Friday, August 3, 2012

Part Two-Milk Paint vs Chalk Paint vs Latex

Part One-Milk paint
Part Two-Chalk paint
Part Three-Latex 

There are many tutorials on chalk paint in the blog world, but I wanted to share own personal experiences with it. You can never have enough info when you are trying to learn this stuff yet sometimes simple tips are and advice are easily overlooked.  Click on the above links (Part One, Two or Three to see my thoughts on other paint types).  Here are my tips for Chalk Paint;

 Part Two-Annie Sloan Chalk Paint

So many fans, so many testimonials, new stockists popping up all the time and a whole industry built around this stuff.  Many feel it is worth it, and honestly I have spent the $ myself and will probably continue to on occasion.  But I am blogging about the three different paint types to be completely truthful and give advice from my own personal experiences on each, and so I have to say - I feel a lot of this is hype.  I do like chalk paint for the right piece, and I keep a can or two on hand but I feel it is an unnecessary expense most of the time. 

Just humor me and let's see if you can tell which of these pieces is chalk paint and which is latex?

Any guesses which were Annie Sloan Chalk Paint?

None...all of these pieces were done using latex.  The only exception being that the last one-the teal green vanity/console-was done by making my own chalk paint (calcium carbonate + latex) which I've blogged about before.   My hope is that those pictures demonstrate you don't have to spend a fortune on 'special' paint to make something special.

That said, here are some of the things I like about Chalk Paint;

-The ease of distressing with it.  If you want to create a heavily distressed, very 'worn' look to your piece then it's very easy to accomplish with this.  It truly does sand off as a powder and you can get it done quickly!  (However if you are going for 'chippy', then stick with milk paint or even latex)  This also makes it easy to sand any brush strokes out before sealing it with a wax.  Here is an example of the distressing;

-It can make any piece look shabby or vintage.  This can be achieved with latex too, and I will get to that in the next post.  But chalk paints lack of any sheen is what helps to create that time-worn effect like the finish is decades old.  For instance if you have a newer piece that you want to look more aged or shabby, this paint achieves that pretty easily by virtue of it's 'chalkiness'.
1980's desk with hutch, had thin particle board on back.

 I used French Linen Chalk Paint and gave it a glaze to give it a farmhouse/country chic look.
-It CAN be used in a sprayer!  I have many times and you don't have to water it down (chalk paint is thicker than most), but I live in Texas where my garage is 85 degrees in the morning so all the paint is nice and thin already.  If you store yours somewhere cooler, then place in a nice warm location and let it sit for an hour or so before using, this will thin it for easier use in a sprayer.

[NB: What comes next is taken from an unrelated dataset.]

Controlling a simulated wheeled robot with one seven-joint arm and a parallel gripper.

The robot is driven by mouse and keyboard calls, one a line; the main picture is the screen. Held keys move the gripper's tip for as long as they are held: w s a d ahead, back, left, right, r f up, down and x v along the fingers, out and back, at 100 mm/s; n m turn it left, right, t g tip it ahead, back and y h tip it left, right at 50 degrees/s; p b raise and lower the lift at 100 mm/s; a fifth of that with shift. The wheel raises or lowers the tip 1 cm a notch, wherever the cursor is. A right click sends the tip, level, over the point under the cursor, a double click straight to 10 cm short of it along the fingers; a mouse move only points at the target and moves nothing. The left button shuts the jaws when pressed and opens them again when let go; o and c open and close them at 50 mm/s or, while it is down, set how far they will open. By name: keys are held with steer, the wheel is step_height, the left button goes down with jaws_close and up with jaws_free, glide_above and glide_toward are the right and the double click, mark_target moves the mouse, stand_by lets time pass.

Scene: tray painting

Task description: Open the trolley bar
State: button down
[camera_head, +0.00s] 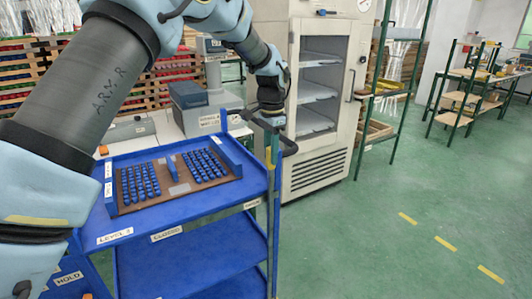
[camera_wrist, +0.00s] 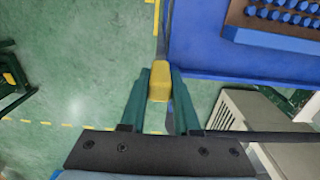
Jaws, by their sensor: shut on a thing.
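The blue trolley (camera_head: 190,235) stands in front of me, with its bar along the right side of the top shelf. My gripper (camera_head: 271,135) points down at the right edge of the top shelf. In the wrist view my gripper (camera_wrist: 158,88) has its green fingers shut on a yellow grip piece (camera_wrist: 159,80) of the bar, just outside the blue top shelf (camera_wrist: 215,40). A dark rod runs past the yellow piece. How the bar joins the trolley is partly hidden by my fingers.
A brown board (camera_head: 178,188) with blue pegs lies on the top shelf. A green rack (camera_head: 378,120) stands further right. The green floor right of the trolley is clear, with yellow dashes.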

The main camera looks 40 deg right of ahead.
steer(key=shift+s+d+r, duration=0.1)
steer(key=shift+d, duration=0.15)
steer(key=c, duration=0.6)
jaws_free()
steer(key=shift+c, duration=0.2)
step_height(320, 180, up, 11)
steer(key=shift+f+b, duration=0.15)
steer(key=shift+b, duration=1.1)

Another idea would be to sit a sealed can about half way, in a bowl of hot water for 10 mins or so.

-You don't have to buy the Annie Sloan clear wax to seal it.  I use Minwax finishing paste instead which is less than half the price of Annie's and I love it.  It forms a hard, more durable seal as opposed to the soft and tacky feel of Annie's that never seems to completely dry or buff out.  You can also use clear coat products as well, for instance the hutch and desk above I used varathane instead to protect the top and it worked beautifully.  No matter what you seal it with, it will change or darken your color slightly....that can't be avoided.

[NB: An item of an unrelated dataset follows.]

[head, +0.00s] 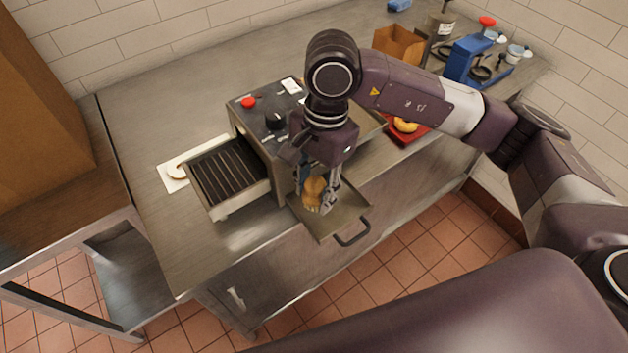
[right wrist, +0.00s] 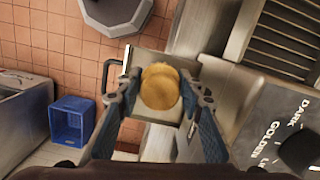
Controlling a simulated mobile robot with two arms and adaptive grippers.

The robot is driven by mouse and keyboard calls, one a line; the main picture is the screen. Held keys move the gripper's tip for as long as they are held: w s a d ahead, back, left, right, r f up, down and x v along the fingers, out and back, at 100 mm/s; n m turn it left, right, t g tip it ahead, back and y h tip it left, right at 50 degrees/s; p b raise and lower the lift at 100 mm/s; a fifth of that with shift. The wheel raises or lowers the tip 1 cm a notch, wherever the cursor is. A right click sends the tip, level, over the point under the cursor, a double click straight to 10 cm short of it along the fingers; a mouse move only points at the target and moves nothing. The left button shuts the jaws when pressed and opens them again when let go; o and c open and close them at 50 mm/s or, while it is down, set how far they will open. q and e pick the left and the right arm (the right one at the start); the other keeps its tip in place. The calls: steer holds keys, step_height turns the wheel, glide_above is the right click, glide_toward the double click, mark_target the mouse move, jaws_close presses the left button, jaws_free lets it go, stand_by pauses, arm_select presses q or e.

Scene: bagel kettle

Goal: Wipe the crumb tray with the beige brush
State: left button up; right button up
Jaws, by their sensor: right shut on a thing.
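My right gripper (head: 322,200) is shut on the beige brush (head: 313,190), a rounded tan piece between its fingers. The brush also shows in the right wrist view (right wrist: 161,87), with a blue-padded finger on each side. The metal crumb tray (head: 347,213) sticks out from the front of the toaster (head: 262,125), with its dark handle towards the counter's front. The brush is over the tray's inner left part; I cannot tell whether it touches. The tray shows behind the brush in the right wrist view (right wrist: 148,54). My left gripper is not in view.
A red tray (head: 420,133) with a bagel lies to the right. A blue device (head: 463,58) and a cardboard box (head: 398,43) stand behind. The left counter is clear.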

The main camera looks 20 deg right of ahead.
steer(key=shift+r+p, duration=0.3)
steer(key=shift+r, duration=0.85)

Things I don't' like about Chalk Paint

-It dries really fast, some see this as a plus but when applying this by hand, your paint brush will start to dry too, creating small clumps or larger grooves in the paint strokes.  I always have a few different brushes on hand to switch to as this happens.

-It's claim that "you don't need a primer" is false, false, false!  You will still have bleed through with this, maybe some things are covered easier than others but I have always had to get my can of Kilz out for something seeping through and then reapply the paint.

-Lastly, the expense.  One QUART (not gallon) costs an average of 38.00 not to mention shipping costs if a 'stockist' isn't near you.  I paint to resale, so for me it's an added expense I have to work into my prices though I do keep a quart or two on hand just in case a piece would really benefit from it (ie; newer, smaller, lots of distressing). Another down side is the limited amount of colors, though all are beautiful and can be mixed with each other to achieve other hues...but I guess I find more benefit in finding the perfect swatch color at Home Depot for half the price.

Up next, Latex....XOXO


  1. amazingly helpful post! Thank you!

  2. Yes, thank you for doing this. Very helpful.